Absenteeism patterns from pre-K to Grade 3 (N = 34,636).
Aim 1b. Children’s Sociodemographic Characteristics and Educational Experiences by Absenteeism Pattern
Due to the large sample size, nearly all differences in sociodemographic characteristics and educational experiences across absenteeism patterns were statistically significant. In this section, I focus on substantively meaningful differences, which I considered to be a difference of 10 percentage points or more from the overall sociodemographic composition of the sample.
Regarding children’s sociodemographic characteristics, White children were far less likely to be in all non-low absenteeism patterns than expected (32%–47% in each pattern, compared to 57% in the full sample). Black children were overrepresented in Peak in K (21% in the pattern, compared to 11% in the full sample), and Hispanic/Latinx children were more likely to be in all non-low absenteeism patterns than expected (32%–49% in each pattern, compared to 22% in the full sample). No substantive differences by child gender emerged. Children who were economically disadvantaged were overrepresented in all non-low absenteeism patterns. Indeed, 50%–73% of children in each of the non-low absenteeism patterns were economically disadvantaged—a high number compared to the sample-wide percentage of 31%. Notably, 73% of children in the Always high pattern were economically disadvantaged. See Figure 2 for children’s sociodemographic characteristics by absenteeism pattern.

Sociodemographic characteristics of sample children by absenteeism pattern (N = 34,636).
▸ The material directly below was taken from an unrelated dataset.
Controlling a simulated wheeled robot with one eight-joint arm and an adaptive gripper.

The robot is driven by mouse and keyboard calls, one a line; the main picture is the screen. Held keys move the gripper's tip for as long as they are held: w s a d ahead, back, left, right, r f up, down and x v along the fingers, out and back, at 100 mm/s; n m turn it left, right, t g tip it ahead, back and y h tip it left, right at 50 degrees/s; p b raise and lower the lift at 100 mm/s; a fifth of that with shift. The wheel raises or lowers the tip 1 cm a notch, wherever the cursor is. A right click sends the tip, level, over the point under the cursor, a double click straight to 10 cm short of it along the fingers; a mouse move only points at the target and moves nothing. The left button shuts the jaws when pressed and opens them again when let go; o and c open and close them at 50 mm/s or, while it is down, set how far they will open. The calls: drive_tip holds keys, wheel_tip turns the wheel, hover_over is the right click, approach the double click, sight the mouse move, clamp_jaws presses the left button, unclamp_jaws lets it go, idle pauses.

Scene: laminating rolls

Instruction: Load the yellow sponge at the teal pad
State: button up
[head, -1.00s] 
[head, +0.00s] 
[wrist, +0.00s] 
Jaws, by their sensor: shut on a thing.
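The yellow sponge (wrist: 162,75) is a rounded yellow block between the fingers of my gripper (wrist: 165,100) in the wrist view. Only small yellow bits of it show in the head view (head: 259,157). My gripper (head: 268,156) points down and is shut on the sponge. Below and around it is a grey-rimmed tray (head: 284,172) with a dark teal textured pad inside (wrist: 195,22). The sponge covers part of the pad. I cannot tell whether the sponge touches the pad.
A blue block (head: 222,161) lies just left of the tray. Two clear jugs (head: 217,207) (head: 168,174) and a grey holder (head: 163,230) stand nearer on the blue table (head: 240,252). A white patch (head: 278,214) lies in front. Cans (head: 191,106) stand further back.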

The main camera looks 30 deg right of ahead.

Regarding children’s educational experiences, the percentage of children who were English learners was fairly similar across absenteeism patterns (10%–16% in each pattern). However, children with IEPs in Grade 3 were overrepresented in the Rising pattern (24% in the pattern, compared to 13% in the full sample), and children with 2 years of pre-K were generally underrepresented in the non-low absenteeism patterns (19%–32% in these patterns, compared to 38% in the full sample). Similarly, enrollment in a pre-K-only school was less likely to occur among children in the Always high pattern (6%) than expected in the sample (19%). See Table 2 for all comparisons of children’s educational experiences by absenteeism pattern.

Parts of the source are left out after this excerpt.